Copy each line below that contains "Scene".

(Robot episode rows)
----------------------------------------

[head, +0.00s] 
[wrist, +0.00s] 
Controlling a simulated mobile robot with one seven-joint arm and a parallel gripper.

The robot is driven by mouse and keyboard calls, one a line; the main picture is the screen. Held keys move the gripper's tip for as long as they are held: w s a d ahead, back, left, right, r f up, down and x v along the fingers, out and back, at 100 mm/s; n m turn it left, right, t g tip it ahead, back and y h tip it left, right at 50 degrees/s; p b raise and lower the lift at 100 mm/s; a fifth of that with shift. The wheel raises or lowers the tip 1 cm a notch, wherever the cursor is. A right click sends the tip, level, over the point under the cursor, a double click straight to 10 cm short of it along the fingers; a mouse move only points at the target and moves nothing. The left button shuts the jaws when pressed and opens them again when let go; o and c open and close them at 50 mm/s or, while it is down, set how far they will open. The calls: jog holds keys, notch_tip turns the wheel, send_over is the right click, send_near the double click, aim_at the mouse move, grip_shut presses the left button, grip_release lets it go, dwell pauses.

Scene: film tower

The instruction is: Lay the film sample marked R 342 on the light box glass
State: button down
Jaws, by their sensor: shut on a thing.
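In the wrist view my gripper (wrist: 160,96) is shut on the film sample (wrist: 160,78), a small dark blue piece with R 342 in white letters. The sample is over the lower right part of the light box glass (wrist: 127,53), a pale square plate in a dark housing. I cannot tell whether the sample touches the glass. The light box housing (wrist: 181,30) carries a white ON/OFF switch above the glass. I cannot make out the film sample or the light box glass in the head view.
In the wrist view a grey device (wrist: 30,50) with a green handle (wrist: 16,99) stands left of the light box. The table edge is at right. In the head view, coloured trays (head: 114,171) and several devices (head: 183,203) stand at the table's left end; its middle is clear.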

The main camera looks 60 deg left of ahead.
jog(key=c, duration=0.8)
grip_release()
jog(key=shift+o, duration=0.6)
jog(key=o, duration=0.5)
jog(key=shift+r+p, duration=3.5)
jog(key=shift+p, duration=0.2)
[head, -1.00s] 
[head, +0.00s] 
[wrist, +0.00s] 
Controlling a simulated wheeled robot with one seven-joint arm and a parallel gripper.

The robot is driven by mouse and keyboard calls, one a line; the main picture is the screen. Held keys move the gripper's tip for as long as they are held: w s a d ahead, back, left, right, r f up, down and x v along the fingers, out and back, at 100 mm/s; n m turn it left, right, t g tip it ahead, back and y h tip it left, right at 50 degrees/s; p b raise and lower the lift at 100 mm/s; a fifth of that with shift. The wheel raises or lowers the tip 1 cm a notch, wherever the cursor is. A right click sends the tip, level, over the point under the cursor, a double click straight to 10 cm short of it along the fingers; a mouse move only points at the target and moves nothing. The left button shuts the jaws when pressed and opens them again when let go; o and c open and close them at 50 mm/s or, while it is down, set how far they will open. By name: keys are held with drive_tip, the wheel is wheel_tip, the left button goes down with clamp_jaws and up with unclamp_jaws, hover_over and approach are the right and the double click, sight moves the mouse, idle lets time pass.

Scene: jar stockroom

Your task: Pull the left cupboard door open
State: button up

----------------------------------------

Solution below —
Scene: film tower
Scene: jar stockroom

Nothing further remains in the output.